Note: This configuration is for demonstration purposes only and should be adapted, reviewed, and security-tested before any production use.

Tool Selection Framework

Choose Prometheus when:

Open-source ecosystem is preferred
Data sovereignty is critical
Custom scaling requirements exist
Cost optimization is priority
Engineering team has monitoring expertise

Choose DataDog when:

Rapid deployment is needed
Comprehensive feature set required
Multi-cloud environment
Business metrics integration important
Managed service preferred

Choose New Relic when:

Application performance focus
Simple pricing model preferred
Full-stack observability needed
AI-powered insights valuable
Quick time-to-value required

The monitoring landscape continues evolving with observability becoming table stakes for modern applications. Prometheus remains the gold standard for infrastructure monitoring with its pull-based model and extensive ecosystem. DataDog excels as a comprehensive platform for organizations seeking managed services and advanced analytics. New Relic focuses on application performance with simplified pricing and AI-powered insights.

Code Samples and Benchmarks Disclaimer

Important Note: All code examples, configurations, monitoring setups, and performance benchmarks provided in this article are for educational and demonstration purposes only.

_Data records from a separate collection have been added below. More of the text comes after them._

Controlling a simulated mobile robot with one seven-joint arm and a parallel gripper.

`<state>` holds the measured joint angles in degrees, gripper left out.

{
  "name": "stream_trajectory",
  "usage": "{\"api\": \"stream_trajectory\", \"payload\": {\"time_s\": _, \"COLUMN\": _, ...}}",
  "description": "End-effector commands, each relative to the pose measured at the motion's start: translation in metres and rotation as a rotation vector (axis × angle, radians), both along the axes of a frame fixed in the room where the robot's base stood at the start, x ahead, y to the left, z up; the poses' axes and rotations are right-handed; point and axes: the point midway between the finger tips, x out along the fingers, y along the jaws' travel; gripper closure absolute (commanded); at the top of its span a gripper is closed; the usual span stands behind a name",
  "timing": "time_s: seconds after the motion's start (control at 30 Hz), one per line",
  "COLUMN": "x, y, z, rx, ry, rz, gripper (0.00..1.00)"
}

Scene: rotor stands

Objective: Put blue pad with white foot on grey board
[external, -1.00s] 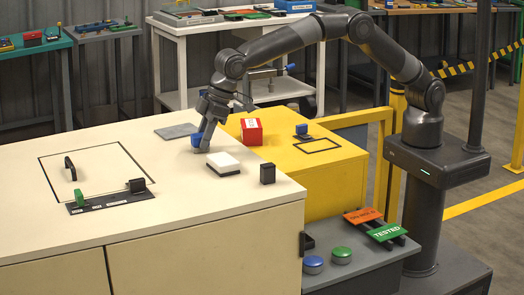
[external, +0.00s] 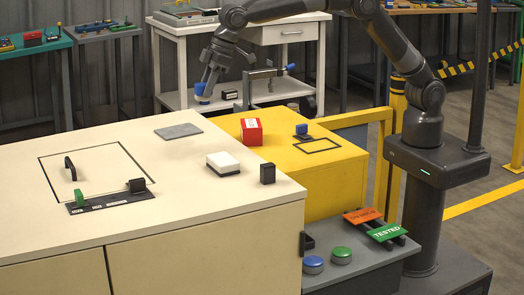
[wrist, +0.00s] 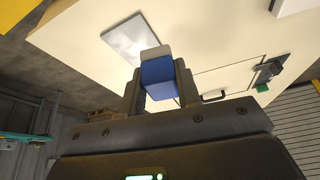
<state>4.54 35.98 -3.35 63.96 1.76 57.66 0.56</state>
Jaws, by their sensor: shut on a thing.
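My gripper (external: 206,82) is shut on a blue pad (external: 203,89) with a white foot (external: 202,99). It holds the pad in the air, above the far edge of the cream bench in the external view. In the wrist view the blue pad (wrist: 159,76) sits between the fingers, with its white foot (wrist: 155,53) at the outer end. The grey board (external: 178,131) lies flat and bare on the cream bench, below and left of the pad in the external view. The grey board (wrist: 130,38) also shows beyond the pad in the wrist view.
A white pad on a dark foot (external: 223,163) and a black block (external: 268,173) stand on the cream bench (external: 180,200). A red box (external: 251,131) and another blue piece (external: 302,130) are on the yellow cabinet. The bench around the board is clear.

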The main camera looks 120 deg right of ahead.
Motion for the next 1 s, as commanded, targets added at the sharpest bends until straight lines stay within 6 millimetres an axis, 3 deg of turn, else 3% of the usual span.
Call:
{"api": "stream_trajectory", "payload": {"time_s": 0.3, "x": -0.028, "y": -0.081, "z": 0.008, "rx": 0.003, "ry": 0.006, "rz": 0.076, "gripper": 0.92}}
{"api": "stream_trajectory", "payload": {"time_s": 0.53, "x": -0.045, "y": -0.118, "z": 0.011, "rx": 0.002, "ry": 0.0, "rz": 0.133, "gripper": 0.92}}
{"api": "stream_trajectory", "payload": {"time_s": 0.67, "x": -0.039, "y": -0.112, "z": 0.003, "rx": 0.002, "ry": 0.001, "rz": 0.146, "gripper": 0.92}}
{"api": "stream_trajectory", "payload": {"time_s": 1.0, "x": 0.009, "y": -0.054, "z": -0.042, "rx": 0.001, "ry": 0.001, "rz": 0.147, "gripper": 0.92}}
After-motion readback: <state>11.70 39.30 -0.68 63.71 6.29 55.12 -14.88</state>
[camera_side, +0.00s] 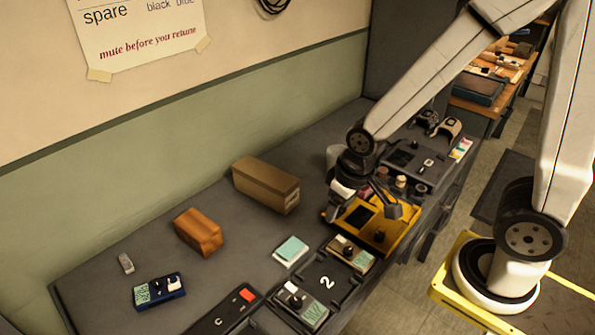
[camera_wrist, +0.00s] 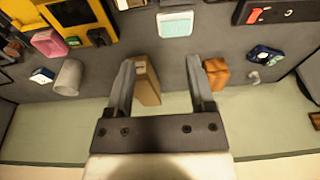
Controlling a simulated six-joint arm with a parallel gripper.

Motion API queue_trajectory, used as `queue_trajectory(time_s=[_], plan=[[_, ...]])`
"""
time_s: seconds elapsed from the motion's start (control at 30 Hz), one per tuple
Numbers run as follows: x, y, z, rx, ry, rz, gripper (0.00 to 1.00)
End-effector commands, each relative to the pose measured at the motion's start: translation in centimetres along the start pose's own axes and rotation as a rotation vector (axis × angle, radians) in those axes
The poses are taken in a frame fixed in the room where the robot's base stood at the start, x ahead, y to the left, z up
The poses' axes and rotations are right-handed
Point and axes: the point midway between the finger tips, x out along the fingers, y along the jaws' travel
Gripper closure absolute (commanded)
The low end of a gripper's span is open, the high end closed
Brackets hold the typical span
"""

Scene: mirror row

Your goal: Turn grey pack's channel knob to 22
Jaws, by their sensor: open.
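In the side view the fingers cannot be made out clearly.
A brown box (camera_side: 266,184), an orange-brown block (camera_side: 199,232), a blue pack (camera_side: 159,291), a mint pad (camera_side: 291,250), a tan pack (camera_side: 350,253) and a yellow unit (camera_side: 372,221) stand on the bench. Bare bench lies between the block and the mint pad.

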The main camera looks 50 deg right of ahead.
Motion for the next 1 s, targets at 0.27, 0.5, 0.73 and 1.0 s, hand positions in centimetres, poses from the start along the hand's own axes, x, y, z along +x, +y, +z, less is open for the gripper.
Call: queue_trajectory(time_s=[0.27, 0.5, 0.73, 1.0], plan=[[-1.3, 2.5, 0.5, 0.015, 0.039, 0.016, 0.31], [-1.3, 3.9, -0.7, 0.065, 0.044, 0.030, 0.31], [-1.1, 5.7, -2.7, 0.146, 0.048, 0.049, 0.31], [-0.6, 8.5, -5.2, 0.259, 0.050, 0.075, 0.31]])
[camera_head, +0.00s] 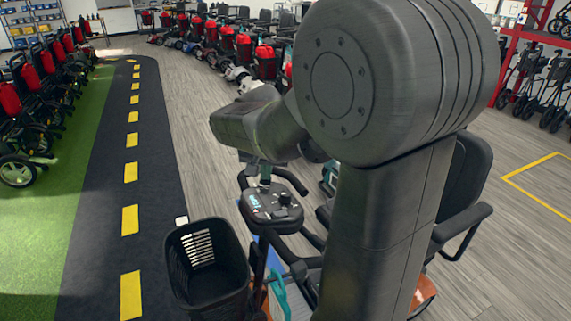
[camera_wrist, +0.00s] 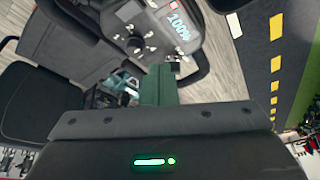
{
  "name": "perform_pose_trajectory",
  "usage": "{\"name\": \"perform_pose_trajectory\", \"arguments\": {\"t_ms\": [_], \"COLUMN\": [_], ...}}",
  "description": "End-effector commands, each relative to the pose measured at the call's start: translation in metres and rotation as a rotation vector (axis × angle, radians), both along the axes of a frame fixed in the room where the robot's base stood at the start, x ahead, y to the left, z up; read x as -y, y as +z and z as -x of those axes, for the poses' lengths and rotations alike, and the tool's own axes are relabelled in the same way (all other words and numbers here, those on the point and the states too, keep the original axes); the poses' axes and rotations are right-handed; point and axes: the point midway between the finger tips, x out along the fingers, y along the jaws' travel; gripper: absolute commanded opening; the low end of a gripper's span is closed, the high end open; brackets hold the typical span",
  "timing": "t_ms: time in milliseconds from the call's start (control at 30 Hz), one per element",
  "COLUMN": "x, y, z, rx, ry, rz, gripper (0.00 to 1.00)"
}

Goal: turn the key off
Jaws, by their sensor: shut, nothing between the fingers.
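The scooter's control console (camera_head: 271,204) is dark, with a lit display and a round knob, and stands in the middle of the head view, below my arm. In the wrist view the console (camera_wrist: 112,28) shows upside down at the top, with a display reading 100% (camera_wrist: 180,22) and a black knob (camera_wrist: 135,45). I cannot pick out the key for certain in either view. My gripper (camera_wrist: 158,72) is shut and empty, its greenish fingers pointing toward the console and apparently short of it. In the head view my arm hides much of the console's surroundings.
A black basket (camera_head: 207,262) is at the scooter's front left. The scooter's black seat (camera_head: 466,185) is on the right, partly behind my arm. A dark lane with yellow dashes (camera_head: 130,220) runs on the left. Rows of scooters (camera_head: 240,45) line the back; grey floor between is clear.

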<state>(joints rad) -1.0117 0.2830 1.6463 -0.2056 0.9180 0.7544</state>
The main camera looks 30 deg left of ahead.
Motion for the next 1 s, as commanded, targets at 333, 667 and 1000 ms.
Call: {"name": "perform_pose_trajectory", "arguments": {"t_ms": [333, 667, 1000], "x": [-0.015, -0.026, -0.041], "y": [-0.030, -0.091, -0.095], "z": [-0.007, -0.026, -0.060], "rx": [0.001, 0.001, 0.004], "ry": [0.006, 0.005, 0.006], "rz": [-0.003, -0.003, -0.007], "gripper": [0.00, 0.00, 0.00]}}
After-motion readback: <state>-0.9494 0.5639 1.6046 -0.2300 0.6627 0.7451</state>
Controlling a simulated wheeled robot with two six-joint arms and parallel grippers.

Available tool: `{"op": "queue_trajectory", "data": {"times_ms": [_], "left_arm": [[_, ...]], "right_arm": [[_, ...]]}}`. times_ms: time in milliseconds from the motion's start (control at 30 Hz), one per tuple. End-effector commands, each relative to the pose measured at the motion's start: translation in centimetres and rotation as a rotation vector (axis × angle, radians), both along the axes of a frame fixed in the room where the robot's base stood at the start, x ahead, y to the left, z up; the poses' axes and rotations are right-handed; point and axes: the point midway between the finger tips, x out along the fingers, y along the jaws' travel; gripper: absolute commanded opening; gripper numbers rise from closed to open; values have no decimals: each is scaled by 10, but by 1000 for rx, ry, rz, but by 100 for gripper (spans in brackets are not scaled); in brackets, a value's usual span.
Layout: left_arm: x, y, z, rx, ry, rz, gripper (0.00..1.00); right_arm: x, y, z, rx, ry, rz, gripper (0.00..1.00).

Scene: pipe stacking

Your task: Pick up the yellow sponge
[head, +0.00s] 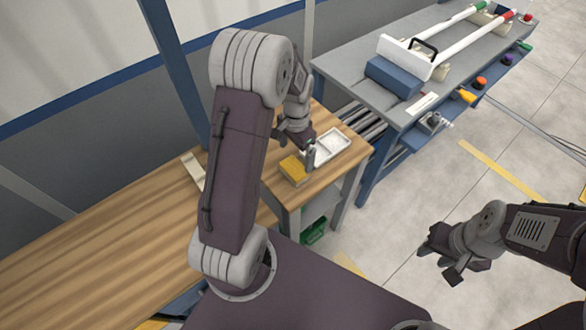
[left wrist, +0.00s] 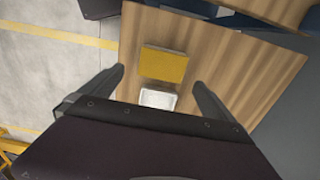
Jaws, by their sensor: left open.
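The yellow sponge (head: 293,171) lies on the wooden table near its right end. In the left wrist view the sponge (left wrist: 163,65) shows as a flat yellow block beyond the gap between my fingers. My left gripper (head: 297,148) is open and empty close to the sponge, in front of the white tray. In the left wrist view my left gripper's (left wrist: 158,78) two fingers stand wide apart, one to each side of the sponge's line. My right gripper (head: 442,264) hangs over the floor at the right, fingers apart and empty.
A white tray (head: 343,137) sits beside the sponge. A grey workbench (head: 345,60) at the back right bears a blue block (head: 393,77), white pipes (head: 465,44) and several small coloured items. The wooden table's left part (head: 100,255) is mostly clear.

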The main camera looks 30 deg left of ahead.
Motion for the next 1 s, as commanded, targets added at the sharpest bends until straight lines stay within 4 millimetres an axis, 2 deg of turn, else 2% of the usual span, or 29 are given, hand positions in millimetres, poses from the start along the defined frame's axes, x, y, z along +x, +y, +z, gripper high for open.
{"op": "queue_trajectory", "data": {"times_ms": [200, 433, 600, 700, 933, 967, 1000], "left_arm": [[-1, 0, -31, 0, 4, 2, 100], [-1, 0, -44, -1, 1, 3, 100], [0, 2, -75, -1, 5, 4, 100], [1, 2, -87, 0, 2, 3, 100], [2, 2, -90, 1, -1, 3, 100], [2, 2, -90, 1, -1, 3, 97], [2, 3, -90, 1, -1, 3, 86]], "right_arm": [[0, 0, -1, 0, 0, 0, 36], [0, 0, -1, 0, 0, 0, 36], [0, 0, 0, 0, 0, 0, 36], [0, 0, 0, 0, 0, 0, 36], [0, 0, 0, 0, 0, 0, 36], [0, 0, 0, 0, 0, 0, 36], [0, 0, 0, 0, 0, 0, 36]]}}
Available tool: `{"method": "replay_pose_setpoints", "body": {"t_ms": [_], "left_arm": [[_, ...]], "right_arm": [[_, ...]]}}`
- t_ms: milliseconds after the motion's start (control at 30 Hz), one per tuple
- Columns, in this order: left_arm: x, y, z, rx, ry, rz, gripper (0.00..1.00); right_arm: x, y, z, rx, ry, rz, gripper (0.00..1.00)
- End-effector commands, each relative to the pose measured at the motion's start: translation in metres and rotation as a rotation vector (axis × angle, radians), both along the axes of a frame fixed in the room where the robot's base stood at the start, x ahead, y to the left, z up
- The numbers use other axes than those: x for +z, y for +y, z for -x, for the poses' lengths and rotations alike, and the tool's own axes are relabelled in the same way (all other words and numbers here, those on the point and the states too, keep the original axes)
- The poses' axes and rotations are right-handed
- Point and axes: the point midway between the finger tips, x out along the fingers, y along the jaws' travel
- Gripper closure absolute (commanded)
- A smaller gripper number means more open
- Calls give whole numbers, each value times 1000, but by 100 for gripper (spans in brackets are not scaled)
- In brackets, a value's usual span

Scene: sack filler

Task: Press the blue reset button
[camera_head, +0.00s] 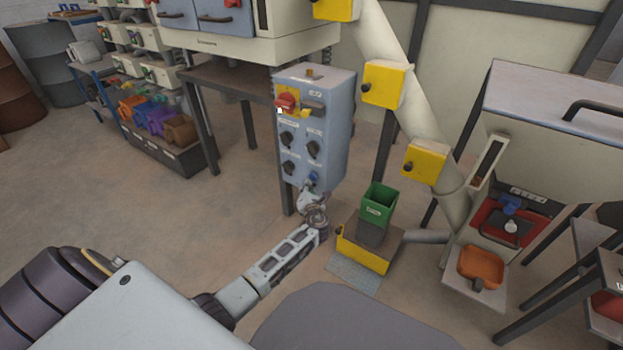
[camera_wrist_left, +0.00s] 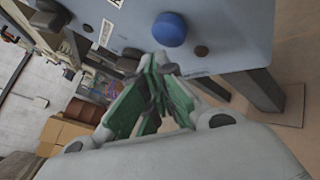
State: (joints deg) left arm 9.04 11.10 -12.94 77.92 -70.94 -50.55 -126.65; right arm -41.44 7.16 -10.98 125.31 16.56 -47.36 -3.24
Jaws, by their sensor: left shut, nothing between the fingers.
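The blue reset button (camera_head: 313,177) is a small round knob at the bottom of the front of the grey-blue control box (camera_head: 343,125). In the left wrist view the blue button (camera_wrist_left: 170,29) sits just beyond the fingertips, slightly right of them. My left gripper (camera_head: 308,194) is at the lower front of the box, close below the button. In the left wrist view its fingertips (camera_wrist_left: 158,70) are together with nothing between them. A small gap shows between tips and button in that view; whether they touch cannot be told for certain. My right gripper is not in view.
The box also carries a red switch (camera_head: 286,102) and several black knobs. A green bin (camera_head: 378,202) stands on a yellow-fronted base (camera_head: 362,250) to the right. A sloping pipe (camera_head: 420,120) with yellow boxes rises behind it. Open floor lies left of the arm.

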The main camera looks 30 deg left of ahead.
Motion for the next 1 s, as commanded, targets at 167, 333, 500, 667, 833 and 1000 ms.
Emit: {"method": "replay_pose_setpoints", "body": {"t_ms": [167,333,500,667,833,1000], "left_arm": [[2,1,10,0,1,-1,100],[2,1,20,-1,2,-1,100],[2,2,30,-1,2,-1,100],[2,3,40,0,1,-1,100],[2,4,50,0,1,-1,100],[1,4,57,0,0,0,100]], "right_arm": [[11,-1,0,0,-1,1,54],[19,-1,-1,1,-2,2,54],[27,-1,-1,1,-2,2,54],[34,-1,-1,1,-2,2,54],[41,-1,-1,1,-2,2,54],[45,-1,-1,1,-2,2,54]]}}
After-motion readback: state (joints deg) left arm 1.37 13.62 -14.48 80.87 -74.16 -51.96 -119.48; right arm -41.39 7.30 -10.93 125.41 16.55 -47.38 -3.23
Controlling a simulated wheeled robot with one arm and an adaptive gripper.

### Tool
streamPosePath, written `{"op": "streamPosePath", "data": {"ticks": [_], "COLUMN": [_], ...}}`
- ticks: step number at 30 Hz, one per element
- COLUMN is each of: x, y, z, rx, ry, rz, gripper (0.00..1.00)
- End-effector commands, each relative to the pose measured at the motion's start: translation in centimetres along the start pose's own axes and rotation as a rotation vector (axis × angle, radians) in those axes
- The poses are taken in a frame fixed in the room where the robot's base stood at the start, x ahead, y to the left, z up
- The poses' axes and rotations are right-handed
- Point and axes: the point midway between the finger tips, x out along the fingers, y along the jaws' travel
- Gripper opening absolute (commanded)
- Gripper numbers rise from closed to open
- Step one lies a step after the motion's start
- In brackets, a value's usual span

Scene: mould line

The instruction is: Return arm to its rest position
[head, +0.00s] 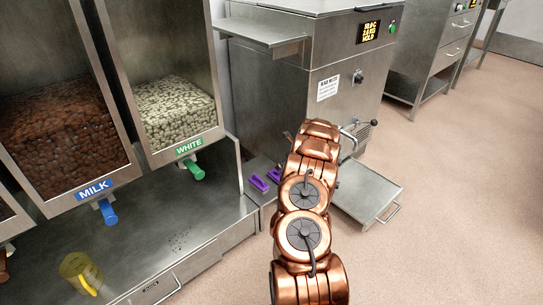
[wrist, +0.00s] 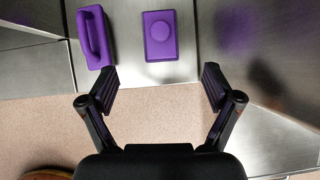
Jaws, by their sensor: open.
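My copper-coloured arm (head: 307,210) reaches out from the bottom of the head view toward the steel machine, and its far end hides my gripper there. In the wrist view my gripper (wrist: 160,88) is open, with its two black fingers wide apart and nothing between them. Beyond the fingertips, two purple items lie on a steel surface: one with a raised handle (wrist: 95,38) on the left, and a flat block with a round knob (wrist: 160,36) in the middle. The same purple items (head: 260,183) show small in the head view, left of my arm.
Bins of brown (head: 60,120) and pale pieces (head: 175,110) stand at left, with a blue tap (head: 108,212) and a green tap (head: 195,170). A yellow jug (head: 80,273) stands on the steel counter below. A low steel platform (head: 368,190) juts out right of my arm. Floor at right is clear.

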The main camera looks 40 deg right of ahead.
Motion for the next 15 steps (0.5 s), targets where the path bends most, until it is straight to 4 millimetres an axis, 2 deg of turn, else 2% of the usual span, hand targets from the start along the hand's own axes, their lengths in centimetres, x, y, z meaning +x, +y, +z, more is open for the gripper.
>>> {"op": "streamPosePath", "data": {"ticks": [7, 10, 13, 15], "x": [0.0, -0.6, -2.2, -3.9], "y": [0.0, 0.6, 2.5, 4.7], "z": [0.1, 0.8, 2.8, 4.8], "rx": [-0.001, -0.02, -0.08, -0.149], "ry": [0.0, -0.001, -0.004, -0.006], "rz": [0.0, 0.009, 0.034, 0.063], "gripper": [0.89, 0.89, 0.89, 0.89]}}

These samples are simplified for clarity and should not be used directly in production environments without proper review, security assessment, and adaptation to your specific requirements. Performance metrics are based on specific test conditions and may vary significantly in real-world deployments. Always conduct thorough testing, follow security best practices, and consult official documentation before implementing any monitoring solution in production systems.